### Description of the task
Take every line from the listing below that includes "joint" and copy it.

-- Start Dataset extract --

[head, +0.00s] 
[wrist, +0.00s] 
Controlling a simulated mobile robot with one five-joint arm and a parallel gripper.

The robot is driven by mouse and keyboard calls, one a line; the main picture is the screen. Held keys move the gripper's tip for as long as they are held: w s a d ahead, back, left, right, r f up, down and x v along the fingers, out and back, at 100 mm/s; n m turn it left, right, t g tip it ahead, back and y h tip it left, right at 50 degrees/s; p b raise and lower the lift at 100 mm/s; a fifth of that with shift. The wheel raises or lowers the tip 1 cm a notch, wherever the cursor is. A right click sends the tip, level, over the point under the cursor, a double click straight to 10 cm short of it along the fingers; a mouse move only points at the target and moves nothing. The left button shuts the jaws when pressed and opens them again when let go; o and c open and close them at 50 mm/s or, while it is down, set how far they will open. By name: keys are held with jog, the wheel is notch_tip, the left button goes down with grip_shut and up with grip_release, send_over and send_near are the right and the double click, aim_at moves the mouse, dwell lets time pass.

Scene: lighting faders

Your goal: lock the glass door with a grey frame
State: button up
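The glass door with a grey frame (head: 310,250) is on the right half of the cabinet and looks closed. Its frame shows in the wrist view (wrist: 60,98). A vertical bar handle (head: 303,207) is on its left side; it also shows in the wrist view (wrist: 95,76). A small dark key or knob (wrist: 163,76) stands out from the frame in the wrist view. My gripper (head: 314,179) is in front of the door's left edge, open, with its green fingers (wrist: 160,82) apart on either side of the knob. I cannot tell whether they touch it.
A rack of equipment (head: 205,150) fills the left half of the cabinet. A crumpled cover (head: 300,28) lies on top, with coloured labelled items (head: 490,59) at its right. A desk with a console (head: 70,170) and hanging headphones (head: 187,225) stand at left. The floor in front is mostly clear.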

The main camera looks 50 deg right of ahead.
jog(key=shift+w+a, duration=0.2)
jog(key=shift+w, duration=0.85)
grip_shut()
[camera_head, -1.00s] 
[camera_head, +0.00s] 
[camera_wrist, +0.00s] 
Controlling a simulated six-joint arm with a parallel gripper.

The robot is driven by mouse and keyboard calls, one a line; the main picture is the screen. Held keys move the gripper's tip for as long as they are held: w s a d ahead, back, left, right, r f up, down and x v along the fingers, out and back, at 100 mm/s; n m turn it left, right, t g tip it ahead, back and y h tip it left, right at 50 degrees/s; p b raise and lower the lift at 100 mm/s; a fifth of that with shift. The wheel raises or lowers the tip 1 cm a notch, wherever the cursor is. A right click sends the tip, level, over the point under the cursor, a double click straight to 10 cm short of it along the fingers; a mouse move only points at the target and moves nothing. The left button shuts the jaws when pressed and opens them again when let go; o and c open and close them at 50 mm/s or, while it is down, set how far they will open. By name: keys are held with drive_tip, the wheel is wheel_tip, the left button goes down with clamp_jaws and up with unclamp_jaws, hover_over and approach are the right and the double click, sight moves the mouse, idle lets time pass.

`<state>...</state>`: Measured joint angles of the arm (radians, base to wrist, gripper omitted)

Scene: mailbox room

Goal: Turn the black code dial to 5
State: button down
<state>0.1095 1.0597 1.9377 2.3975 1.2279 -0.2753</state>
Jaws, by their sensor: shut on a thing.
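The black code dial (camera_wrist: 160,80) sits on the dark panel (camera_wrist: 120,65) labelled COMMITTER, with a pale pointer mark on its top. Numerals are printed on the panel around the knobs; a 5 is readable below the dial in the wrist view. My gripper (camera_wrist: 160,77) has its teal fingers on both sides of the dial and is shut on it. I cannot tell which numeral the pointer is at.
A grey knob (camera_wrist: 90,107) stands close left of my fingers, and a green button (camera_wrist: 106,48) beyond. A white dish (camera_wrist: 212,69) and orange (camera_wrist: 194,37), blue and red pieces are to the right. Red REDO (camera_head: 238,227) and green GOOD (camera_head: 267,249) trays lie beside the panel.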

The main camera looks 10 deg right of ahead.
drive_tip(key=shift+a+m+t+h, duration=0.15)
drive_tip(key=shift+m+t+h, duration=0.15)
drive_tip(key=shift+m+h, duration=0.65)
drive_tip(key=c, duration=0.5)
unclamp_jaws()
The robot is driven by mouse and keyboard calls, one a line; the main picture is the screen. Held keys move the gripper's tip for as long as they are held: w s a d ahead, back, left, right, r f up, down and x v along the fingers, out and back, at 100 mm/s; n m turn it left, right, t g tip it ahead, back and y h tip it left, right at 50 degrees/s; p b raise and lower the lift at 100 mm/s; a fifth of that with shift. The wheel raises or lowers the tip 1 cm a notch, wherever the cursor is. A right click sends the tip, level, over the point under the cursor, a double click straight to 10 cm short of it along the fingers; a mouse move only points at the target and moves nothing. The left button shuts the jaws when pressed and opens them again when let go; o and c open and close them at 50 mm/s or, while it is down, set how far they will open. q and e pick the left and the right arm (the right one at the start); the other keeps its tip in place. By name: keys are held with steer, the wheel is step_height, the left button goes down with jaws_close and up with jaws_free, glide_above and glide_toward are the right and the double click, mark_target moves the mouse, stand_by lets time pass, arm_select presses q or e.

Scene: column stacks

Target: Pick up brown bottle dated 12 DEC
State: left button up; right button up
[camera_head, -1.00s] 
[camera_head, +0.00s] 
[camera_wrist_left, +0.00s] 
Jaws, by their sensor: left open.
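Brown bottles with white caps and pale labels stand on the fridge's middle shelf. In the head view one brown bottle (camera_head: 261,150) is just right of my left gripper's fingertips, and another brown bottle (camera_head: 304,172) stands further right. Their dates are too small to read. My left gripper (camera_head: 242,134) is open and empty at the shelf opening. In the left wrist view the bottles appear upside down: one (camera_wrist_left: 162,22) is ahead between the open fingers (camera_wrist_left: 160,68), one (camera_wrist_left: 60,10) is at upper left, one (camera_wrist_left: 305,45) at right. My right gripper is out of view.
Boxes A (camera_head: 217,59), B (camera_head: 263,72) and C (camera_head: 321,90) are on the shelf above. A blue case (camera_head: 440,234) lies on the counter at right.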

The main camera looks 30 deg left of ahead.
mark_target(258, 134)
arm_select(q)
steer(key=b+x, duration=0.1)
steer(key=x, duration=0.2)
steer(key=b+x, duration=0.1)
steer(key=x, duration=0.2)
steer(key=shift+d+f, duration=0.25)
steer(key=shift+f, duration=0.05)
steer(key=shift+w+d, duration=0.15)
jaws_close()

-- End Dataset extract --

### Final result
Controlling a simulated mobile robot with one five-joint arm and a parallel gripper.
Controlling a simulated six-joint arm with a parallel gripper.
`<state>...</state>`: Measured joint angles of the arm (radians, base to wrist, gripper omitted)

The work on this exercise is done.